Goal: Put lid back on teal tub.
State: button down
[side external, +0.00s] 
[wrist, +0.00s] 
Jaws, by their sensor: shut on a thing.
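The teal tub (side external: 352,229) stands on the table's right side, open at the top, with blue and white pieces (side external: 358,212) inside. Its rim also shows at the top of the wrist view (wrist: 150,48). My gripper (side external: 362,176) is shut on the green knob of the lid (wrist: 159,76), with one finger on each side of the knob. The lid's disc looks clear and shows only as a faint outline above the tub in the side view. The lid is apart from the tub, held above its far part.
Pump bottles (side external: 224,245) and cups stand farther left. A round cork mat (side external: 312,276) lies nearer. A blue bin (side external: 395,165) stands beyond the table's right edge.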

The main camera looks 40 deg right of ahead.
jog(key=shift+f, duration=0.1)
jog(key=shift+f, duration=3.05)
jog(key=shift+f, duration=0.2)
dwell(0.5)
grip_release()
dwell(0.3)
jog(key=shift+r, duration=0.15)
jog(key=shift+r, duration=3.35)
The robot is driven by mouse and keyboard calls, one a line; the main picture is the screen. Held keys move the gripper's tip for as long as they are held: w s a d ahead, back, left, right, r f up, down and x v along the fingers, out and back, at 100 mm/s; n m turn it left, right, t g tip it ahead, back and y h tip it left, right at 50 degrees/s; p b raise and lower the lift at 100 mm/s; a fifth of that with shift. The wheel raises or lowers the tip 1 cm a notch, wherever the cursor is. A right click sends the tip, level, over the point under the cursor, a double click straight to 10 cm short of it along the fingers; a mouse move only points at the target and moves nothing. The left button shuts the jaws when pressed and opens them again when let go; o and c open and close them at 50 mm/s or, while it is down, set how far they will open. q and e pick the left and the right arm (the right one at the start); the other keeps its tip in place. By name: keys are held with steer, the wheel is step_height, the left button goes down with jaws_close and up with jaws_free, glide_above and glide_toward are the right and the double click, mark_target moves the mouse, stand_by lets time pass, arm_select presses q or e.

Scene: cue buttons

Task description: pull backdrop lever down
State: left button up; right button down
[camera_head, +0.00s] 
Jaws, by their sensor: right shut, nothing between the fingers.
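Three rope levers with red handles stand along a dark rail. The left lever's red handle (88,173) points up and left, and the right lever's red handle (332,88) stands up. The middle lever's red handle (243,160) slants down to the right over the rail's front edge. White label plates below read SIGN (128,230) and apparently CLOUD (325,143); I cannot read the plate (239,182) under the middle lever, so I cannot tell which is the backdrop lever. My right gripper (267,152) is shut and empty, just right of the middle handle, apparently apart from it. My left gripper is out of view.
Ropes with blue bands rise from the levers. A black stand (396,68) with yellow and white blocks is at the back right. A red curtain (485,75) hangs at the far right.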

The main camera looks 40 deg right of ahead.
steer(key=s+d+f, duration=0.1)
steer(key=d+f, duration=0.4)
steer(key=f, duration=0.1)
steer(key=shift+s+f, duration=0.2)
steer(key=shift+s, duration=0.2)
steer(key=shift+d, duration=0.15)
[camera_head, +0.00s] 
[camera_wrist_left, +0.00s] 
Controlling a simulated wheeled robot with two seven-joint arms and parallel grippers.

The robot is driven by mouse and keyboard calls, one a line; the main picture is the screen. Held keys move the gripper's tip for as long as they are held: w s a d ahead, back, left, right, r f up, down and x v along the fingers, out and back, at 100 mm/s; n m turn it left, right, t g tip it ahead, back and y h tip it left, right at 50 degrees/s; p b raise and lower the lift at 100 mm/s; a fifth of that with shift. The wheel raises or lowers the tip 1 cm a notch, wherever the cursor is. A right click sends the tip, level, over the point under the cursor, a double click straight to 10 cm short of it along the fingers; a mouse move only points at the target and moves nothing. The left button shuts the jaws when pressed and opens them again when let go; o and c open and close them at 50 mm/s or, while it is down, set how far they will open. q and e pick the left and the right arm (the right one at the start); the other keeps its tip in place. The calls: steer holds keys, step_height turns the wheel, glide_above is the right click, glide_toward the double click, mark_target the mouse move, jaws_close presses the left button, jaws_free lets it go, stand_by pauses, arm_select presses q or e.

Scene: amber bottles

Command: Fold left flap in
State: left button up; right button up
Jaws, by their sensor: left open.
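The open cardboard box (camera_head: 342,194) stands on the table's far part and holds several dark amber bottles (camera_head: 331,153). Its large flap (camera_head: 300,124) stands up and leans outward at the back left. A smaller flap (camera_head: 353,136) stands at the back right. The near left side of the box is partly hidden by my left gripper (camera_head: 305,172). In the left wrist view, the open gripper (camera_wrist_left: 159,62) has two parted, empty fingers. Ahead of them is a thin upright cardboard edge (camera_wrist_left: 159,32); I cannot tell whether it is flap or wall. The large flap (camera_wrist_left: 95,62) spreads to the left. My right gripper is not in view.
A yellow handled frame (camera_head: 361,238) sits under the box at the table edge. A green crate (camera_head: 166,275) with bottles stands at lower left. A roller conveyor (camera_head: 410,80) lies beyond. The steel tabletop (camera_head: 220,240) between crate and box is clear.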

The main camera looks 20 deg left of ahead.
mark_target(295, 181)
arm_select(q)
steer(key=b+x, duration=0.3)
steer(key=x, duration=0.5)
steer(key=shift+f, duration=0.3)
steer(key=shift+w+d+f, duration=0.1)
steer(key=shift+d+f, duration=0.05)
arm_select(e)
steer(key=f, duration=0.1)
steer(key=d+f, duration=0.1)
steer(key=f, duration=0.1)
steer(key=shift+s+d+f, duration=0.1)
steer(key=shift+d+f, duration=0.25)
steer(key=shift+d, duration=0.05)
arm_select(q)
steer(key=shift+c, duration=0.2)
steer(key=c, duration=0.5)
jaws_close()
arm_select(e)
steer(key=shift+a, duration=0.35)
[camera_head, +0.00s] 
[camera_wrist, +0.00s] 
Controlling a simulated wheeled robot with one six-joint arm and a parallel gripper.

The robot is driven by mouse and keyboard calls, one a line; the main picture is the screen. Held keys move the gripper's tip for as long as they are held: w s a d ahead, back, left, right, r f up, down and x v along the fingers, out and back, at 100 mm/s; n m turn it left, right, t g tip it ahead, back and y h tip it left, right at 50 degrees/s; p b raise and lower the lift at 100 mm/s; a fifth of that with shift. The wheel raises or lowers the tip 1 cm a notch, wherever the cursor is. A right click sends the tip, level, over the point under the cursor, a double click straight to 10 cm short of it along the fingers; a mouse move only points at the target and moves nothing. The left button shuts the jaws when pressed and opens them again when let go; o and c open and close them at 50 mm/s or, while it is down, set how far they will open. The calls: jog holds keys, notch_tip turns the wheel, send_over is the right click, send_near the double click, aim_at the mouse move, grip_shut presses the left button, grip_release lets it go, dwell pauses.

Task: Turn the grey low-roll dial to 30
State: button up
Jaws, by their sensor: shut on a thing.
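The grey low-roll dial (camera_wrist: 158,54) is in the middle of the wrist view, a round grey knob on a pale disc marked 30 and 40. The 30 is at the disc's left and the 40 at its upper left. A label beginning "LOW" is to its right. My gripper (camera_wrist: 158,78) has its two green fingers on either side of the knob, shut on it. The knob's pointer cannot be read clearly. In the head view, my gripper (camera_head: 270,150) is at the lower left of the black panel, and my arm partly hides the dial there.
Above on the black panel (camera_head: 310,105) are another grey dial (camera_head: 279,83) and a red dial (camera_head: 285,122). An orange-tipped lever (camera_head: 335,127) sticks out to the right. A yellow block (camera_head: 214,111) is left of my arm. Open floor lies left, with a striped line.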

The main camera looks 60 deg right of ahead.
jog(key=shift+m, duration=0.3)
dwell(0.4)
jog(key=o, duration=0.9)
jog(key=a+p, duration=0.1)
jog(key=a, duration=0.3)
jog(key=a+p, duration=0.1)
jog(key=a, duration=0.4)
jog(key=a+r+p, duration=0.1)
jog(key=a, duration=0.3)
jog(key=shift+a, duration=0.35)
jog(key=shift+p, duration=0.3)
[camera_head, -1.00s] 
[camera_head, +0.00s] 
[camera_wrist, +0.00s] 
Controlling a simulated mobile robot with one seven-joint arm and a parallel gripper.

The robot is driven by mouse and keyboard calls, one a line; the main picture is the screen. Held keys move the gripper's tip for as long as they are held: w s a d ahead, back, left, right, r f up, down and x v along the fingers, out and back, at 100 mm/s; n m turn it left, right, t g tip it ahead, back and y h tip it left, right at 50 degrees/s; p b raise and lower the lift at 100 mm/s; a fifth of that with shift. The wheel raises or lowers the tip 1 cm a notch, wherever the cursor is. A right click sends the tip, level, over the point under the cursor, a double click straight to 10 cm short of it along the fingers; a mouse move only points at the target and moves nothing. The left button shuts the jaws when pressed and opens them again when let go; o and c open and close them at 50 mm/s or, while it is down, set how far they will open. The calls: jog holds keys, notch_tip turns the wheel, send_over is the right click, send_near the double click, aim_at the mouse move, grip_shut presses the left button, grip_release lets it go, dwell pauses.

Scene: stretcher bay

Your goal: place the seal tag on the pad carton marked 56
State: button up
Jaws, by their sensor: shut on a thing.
━━━━━━━━━━━━━━━━━━━━━━━━━━━━━━
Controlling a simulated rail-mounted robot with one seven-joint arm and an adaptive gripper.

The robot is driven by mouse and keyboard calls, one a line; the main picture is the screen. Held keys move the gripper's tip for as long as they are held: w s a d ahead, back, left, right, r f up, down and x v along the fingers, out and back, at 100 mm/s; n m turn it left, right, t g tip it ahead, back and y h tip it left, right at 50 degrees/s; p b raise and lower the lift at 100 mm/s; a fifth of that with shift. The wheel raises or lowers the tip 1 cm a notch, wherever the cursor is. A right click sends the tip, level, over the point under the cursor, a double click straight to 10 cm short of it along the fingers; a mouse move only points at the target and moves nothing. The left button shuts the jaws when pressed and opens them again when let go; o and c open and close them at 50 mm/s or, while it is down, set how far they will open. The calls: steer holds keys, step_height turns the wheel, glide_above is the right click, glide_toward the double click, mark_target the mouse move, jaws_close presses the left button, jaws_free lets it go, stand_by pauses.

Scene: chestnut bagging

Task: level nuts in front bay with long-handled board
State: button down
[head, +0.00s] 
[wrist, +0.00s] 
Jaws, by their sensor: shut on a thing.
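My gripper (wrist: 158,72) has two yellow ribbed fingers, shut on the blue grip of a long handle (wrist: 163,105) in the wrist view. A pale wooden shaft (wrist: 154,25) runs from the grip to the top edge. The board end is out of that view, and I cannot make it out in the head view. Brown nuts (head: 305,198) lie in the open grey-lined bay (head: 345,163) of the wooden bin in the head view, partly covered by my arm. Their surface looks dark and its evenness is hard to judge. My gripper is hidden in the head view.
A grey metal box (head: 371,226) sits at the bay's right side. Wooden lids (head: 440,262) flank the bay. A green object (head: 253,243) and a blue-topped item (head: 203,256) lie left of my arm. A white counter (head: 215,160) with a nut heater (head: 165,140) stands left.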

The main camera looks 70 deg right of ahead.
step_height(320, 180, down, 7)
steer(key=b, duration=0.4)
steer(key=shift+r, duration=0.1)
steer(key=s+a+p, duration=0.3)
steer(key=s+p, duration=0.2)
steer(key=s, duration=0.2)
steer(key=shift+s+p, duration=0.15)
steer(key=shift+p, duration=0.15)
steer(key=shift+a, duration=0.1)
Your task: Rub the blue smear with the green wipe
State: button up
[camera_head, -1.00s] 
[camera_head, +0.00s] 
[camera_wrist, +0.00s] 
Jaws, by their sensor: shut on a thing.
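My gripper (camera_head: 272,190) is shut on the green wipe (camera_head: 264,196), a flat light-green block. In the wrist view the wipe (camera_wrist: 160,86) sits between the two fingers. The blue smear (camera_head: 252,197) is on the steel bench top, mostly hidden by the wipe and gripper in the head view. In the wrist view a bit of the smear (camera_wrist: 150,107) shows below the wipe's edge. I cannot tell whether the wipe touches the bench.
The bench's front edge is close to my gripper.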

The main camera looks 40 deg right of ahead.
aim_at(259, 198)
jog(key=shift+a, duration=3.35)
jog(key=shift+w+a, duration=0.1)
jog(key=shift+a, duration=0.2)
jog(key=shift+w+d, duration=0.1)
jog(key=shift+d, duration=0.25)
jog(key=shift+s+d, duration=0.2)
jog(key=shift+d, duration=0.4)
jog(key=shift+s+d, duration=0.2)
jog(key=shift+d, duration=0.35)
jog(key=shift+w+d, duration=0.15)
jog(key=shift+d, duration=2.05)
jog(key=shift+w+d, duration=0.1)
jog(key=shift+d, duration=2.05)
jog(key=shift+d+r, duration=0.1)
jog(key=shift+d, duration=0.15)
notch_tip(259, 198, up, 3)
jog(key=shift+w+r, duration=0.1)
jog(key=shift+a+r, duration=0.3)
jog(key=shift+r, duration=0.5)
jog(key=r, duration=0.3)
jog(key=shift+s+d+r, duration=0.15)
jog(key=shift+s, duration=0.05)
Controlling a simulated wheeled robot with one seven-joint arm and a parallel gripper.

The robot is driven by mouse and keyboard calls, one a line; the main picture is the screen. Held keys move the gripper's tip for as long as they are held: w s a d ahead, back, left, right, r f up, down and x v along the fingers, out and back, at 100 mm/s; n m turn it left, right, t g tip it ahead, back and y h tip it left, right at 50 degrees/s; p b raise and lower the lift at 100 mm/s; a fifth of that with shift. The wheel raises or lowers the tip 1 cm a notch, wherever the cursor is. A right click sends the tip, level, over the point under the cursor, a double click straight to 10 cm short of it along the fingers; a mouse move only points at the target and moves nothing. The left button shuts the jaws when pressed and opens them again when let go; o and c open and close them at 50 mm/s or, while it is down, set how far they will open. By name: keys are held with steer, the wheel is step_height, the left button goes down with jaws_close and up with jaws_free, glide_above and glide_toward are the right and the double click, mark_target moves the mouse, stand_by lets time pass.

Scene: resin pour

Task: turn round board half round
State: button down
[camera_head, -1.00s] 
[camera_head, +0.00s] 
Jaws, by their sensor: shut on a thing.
━━━━━━━━━━━━━━━━━━━━━━━━━━━━━━
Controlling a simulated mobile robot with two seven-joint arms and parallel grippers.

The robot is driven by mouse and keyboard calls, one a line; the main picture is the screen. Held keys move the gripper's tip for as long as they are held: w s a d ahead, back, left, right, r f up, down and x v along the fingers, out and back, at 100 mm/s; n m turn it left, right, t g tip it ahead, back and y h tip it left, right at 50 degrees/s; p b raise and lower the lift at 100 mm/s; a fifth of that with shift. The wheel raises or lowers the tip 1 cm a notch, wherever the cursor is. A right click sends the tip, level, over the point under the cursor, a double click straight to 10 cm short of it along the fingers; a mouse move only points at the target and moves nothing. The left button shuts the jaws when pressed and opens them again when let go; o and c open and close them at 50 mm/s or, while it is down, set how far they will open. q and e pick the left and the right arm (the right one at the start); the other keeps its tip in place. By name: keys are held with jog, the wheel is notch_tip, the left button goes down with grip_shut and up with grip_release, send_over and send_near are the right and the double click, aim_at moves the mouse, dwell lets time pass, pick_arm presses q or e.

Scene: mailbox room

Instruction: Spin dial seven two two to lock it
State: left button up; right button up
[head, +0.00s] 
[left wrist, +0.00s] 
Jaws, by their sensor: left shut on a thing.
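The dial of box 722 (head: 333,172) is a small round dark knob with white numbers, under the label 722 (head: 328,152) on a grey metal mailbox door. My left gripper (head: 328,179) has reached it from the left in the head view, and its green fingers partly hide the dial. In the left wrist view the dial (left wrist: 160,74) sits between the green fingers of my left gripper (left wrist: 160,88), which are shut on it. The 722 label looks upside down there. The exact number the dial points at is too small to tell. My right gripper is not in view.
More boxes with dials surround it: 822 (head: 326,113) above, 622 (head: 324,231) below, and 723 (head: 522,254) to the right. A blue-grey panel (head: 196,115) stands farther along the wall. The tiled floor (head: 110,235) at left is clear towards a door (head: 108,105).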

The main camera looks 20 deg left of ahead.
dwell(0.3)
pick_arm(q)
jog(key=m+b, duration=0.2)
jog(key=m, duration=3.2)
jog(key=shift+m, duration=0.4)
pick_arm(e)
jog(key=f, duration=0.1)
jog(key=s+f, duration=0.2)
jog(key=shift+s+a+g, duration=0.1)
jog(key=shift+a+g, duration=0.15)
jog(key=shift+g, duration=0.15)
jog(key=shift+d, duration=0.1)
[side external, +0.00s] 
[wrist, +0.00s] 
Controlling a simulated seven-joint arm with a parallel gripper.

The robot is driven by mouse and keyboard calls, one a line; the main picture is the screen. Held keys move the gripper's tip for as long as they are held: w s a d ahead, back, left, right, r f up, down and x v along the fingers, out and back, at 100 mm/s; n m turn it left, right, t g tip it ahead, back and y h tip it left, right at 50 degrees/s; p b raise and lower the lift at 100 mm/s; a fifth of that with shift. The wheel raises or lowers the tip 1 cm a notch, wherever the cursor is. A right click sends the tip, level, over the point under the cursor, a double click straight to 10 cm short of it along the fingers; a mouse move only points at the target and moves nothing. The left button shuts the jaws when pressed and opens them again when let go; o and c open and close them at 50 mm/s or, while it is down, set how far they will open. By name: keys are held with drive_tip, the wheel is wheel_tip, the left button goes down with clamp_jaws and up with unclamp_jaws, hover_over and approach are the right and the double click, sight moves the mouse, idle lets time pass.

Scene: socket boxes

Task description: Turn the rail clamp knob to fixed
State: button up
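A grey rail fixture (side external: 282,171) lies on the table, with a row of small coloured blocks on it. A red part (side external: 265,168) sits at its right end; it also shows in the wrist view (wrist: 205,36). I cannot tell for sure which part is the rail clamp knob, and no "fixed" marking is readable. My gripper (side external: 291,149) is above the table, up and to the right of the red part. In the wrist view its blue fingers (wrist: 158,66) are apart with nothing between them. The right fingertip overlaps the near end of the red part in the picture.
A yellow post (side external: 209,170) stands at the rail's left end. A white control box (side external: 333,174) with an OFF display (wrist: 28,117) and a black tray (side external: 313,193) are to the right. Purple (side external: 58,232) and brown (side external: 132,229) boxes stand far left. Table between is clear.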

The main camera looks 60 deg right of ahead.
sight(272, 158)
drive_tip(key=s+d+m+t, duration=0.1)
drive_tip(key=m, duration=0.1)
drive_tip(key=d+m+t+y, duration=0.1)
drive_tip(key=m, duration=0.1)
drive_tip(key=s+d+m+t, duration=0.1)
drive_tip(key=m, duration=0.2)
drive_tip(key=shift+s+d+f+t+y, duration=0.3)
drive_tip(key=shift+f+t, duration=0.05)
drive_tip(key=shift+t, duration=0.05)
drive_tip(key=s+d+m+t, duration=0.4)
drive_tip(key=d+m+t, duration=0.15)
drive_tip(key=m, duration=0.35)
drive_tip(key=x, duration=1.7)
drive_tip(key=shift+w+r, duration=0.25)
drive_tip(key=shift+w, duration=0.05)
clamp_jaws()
━━━━━━━━━━━━━━━━━━━━━━━━━━━━━━
What the task requires:
How many lines of the data contain the word "Your"? Answer with the number alone.

Final result:
2